For the last few years ROTTING CHRIST seem to have nicely found their niche in the Metal scene, combining the Black Metal of their early days with some Gothic atmosphere of the middle and a very characteristic atmosphere of the newer days, culminating in the mighty “Aealo” in 2010, only barely being edged out of the top spot of 2010 by BLIND GUARDIAN.
Shrunk to the brotherly duo of Sakis and Themis Tolis, they now deliver their eleventh album, “Kata Ton Daimona Eaytoy” (Greek for "True to his own spirit") and it is a tall order to follow up such an incredible album as “Aealo”, but then again, they had managed to top “Theogonia” back then as well... Staying true to the title, ROTTING CHRIST anno 2013 have stayed true to their own spirit, but without copying themselves.

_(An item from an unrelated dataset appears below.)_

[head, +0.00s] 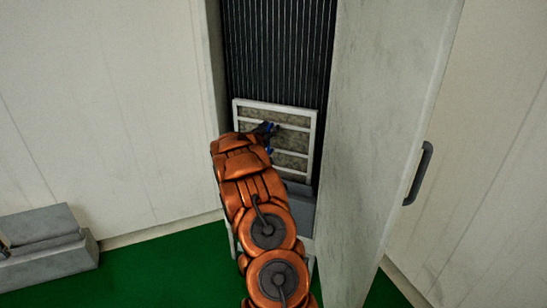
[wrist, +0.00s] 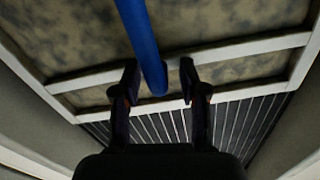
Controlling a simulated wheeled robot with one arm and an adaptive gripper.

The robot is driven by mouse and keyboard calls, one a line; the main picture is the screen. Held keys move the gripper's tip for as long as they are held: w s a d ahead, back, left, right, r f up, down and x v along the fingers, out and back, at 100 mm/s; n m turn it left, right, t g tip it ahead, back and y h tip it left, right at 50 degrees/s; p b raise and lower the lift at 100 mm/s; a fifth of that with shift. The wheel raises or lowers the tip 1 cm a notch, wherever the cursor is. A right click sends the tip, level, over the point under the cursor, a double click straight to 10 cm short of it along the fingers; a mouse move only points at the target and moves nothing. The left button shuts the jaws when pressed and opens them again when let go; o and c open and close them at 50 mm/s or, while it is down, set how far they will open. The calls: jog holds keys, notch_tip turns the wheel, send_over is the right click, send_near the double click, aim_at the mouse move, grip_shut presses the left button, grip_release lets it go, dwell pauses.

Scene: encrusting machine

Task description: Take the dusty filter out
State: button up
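The dusty filter (head: 291,140) stands in the open cabinet. It has a white frame with crossbars and mottled, dirty panels. In the wrist view its frame (wrist: 237,48) and stained panels fill the upper part. A blue handle (wrist: 142,40) runs across its face and shows partly in the head view (head: 268,150). My gripper (wrist: 160,78) is in front of the filter, its two dark fingers apart, one on each side of the handle's end. Small gaps show between the fingers and the handle. The arm hides the filter's lower left part in the head view.
Dark vertical fins (head: 280,50) line the cabinet above the filter. The open door (head: 385,130) with a dark handle (head: 418,174) stands close on the right. A grey box (head: 45,245) is on the green floor (head: 160,270) at left.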

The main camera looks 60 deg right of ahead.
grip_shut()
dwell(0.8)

Just like the predecessor, “Kata Ton Daimona Eaytoy” has this almost magical combination between utter heaviness, great melodies, grand atmosphere and character that just oozes power and dynamics and in the end stands alone in terms of originality as well. Opener “In Yumen - Xibalba” sets out with a brooding, slow riff and spoken words, conjuring images of impending doom, before the actual song begins after about a minute 50 and seriously increases the speed, yet the keyboards lurking beneath the frenetic pace and Sakis’ harsh voice, make this a truly big song that has volume and body, flattening anybody trying to stand in its path, sweetened, though, but these characteristic ROTTING CHRIST melodies that have made them so special in the past.
Just like before, we are treated to choirs that are not used to fill holes, but to intensify the already intense atmosphere the Greek convey, as portrayed in the almost sacral choir at the beginning of “Grandis Spiritus Diavolos”, and also the unusual influences are back, like on the title track, where the bagpipe (?) brings in a very unique touch. And that the duo is not only sticking to their guns is once more proven by “Cine iubeşte şi lasă", a traditional Romanian song, which has been adapted by Suzana & Eleni Vougioukli, starting with piano and eerie female vocals before turning into a mid-paced track that unites Sakis and Suzana’s voices. Also worth mentioning is “Ahura Mazdā-Aŋra Mainiuu”, which once more brings Suzana and Eleni as guest vocalists into an overall again very dark, variable and powerful track.
And it is this adventurousness that keeps propelling ROTTING CHRIST forward and avoids stagnation, with them staying true to their own spirit while expanding their horizons, surely taking some risks by stepping out of the comfort zone (see also the lyrics of song "Χ ξ ς" being based on the book of revelation of Saint John the Divine, which also musically has this special and intense atmosphere). That the production once more is strong, powerful and clear, aids the many different details the Greek duo is putting into its compositions
If the expectation was for ROTTING CHRIST to outdo “Aealo”, then I must say they did not fully achieve that, but “Kata Ton Daimona Eaytoy” is another outstanding album that combines Black Metal, orchestral atmospheres, a defiant edge and plenty of originality into a proud statement of Greek Metal that will manifest ROTTING CHRIST’s status as one of the forerunners of the genre.